The show was more diverse than most children’s programming of the time, but Ms. Yuen said it was missing characters who looked like her when she was growing up in the 1980s and early 1990s.
“I think having this muppet who is more culturally specific and is able to speak another language, especially in the current time of rising anti-Asian hate, is so essential to representation,” she said.
Ji-Young made her television debut on the “Today” show on NBC on Monday. “You know what’s really cool about ‘Sesame Street’ is that no matter what you look like, or how you play or where you come from, you belong, and that’s really cool,” Ji-Young said.
She will be introduced on “Sesame Street” during a special episode on Thanksgiving Day on HBO Max and on local PBS stations. The show, “See Us Coming Together: A Sesame Street Special,” will also feature Simu Liu and Naomi Osaka.

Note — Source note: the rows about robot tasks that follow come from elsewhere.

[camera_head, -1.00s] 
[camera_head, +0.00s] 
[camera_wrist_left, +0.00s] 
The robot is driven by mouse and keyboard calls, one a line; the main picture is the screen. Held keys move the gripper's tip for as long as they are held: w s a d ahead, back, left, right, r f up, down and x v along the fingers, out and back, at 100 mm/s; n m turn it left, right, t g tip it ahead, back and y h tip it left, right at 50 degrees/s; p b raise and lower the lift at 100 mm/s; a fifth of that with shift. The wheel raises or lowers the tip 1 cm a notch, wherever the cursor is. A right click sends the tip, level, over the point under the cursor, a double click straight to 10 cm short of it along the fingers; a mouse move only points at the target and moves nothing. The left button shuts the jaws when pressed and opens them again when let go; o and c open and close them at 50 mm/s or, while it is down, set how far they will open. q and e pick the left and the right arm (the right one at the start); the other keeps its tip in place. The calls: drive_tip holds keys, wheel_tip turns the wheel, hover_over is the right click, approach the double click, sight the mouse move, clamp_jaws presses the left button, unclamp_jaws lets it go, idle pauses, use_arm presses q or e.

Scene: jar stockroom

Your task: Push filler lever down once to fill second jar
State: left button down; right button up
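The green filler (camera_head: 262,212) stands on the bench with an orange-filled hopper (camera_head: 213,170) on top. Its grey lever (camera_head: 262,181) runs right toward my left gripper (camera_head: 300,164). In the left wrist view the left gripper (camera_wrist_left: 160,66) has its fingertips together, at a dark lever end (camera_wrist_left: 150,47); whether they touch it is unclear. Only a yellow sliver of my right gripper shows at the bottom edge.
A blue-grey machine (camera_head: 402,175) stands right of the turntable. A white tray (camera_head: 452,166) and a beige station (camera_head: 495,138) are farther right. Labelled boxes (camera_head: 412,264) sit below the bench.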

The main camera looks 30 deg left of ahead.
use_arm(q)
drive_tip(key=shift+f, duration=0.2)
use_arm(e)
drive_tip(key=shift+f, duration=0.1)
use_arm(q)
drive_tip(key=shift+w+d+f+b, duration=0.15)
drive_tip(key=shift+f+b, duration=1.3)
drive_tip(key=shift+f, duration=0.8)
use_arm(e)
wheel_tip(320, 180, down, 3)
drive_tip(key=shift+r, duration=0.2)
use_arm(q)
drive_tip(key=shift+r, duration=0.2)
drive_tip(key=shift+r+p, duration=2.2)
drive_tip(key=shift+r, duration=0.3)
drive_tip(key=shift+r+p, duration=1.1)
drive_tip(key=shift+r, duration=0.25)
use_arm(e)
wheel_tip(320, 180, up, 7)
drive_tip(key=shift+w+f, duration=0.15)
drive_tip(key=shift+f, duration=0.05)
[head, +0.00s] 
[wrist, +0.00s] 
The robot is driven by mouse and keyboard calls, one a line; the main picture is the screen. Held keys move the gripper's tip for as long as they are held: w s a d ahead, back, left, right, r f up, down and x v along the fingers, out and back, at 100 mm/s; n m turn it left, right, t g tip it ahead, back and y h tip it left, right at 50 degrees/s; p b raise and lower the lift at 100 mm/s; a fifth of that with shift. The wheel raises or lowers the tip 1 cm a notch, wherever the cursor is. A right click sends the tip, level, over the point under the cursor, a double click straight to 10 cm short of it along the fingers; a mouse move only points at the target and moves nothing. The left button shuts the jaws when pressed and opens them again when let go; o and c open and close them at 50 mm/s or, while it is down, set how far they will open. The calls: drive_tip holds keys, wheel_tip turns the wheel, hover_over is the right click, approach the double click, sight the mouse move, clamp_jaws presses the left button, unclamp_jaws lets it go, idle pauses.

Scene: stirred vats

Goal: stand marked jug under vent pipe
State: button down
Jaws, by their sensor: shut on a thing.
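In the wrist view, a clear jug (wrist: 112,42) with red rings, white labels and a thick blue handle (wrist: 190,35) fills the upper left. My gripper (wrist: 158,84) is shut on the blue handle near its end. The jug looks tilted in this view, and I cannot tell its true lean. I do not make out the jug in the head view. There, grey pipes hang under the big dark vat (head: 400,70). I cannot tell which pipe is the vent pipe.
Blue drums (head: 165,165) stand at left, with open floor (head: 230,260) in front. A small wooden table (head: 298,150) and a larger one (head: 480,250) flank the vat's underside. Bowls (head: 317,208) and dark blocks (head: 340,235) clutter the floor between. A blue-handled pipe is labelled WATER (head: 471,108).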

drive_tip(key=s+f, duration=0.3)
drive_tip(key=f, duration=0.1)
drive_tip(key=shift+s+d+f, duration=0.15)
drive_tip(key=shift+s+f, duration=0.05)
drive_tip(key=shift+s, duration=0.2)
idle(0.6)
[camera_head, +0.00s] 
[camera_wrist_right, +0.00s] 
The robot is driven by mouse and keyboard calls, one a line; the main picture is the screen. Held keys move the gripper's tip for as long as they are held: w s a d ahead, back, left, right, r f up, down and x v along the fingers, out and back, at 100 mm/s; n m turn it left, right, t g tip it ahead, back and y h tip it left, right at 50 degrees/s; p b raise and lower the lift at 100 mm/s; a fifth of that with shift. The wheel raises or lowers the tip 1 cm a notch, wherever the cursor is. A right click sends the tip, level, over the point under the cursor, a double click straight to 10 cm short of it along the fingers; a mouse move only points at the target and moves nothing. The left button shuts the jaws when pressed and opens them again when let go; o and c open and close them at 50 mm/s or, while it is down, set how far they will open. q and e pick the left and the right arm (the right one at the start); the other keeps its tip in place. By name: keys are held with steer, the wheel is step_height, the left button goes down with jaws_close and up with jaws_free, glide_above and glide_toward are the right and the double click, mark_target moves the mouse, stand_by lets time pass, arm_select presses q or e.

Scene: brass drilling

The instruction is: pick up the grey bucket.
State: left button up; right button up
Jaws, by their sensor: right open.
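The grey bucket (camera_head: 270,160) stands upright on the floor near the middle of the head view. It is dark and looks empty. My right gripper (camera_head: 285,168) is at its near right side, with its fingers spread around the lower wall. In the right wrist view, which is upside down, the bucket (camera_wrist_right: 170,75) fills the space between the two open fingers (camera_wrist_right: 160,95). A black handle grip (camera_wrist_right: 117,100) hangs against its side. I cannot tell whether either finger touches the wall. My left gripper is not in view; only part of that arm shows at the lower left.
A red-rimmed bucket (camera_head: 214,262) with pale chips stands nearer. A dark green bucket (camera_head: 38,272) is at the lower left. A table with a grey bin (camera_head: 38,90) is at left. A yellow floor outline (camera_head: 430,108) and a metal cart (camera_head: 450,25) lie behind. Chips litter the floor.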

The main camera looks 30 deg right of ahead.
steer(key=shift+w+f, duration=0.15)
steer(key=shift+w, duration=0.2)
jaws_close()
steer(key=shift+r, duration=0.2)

Mr. Liu, who plays the title character in “Shang-Chi and the Legend of Ten Rings,” welcomed Ji-Young to “Sesame Street” on Twitter on Monday, after The Associated Press reported on the new muppet’s debut.
“I’ve had the privilege of experiencing so many incredible things over the past couple of years, but this definitely sticks out,” Mr. Liu said. “Welcome to Sesame Street, Ji-Young! I’m so glad I got to hang out with you.”
In this special episode, Sesame Street residents celebrate Neighbor Day. This is a community event featuring food, music, games and more. Someone offscreen tells Ji-Young to “go back home,” and then the other residents, guest stars and friends, like Elmo, offer her support.
Ji-Young’s puppeteer is Kathleen Kim, who is Korean American. “My one hope, obviously, is to actually help teach what racism is, help teach kids to be able to recognize it and then speak out against it,” Ms. Kim, 41, told The A.P. “But then my other hope for Ji-Young is that she just normalizes seeing different kinds of looking kids on TV.”